Bartl hat das vor 25 Jahren schon geahnt. Er war damals Chef der Fraktion Linke Liste/PDS, deren Abgeordnete der Verfassung mehrheitlich ihre Zustimmung verweigerten - unter anderem, weil sie die Hürden für die Volksgesetzgebung als zu hoch ansahen. Damit es zu Volksentscheiden kommt, müssen 450 000 Bürger ein Volksbegehren mittragen - das sind heute etwa 13 Prozent der Wahlberechtigten. Die Regelung war ein im Frühjahr 1992 nach hartem Tauziehen gefundener Kompromiss, erinnert sich der einstige SPD-Abgeordnete Bernd Kunzmann.
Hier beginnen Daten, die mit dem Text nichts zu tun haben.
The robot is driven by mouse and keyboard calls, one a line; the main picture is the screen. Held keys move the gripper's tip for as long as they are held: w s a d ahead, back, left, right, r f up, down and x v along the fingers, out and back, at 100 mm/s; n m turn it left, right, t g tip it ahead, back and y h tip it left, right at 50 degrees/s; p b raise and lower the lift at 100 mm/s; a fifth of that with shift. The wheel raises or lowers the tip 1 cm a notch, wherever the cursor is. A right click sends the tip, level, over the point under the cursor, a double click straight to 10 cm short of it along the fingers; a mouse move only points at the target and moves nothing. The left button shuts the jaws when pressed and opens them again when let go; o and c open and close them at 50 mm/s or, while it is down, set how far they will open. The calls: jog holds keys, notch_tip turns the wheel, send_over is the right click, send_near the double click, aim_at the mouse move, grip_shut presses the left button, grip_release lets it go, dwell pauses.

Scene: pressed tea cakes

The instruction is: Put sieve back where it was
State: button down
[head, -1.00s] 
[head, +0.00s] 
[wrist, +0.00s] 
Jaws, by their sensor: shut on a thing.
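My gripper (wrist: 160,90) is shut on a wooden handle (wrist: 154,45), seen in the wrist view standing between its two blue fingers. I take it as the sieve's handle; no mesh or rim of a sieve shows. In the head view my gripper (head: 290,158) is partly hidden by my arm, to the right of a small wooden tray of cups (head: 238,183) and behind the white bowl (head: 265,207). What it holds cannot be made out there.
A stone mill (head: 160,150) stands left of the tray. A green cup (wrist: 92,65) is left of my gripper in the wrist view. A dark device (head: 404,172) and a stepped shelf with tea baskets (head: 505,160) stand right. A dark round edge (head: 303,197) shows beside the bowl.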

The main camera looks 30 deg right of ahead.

Zu jener Zeit war bereits viele Monate über die Verfassung beraten worden, zunächst von einer Arbeitsgruppe, die in Gohrisch in der Sächsischen Schweiz beriet und parteiübergreifend besetzt war - wenn er auch als PDS-Mann am Katzentisch platziert worden sei, wie Bartl dieser Tage im Interview der »Freien Presse« erzählte.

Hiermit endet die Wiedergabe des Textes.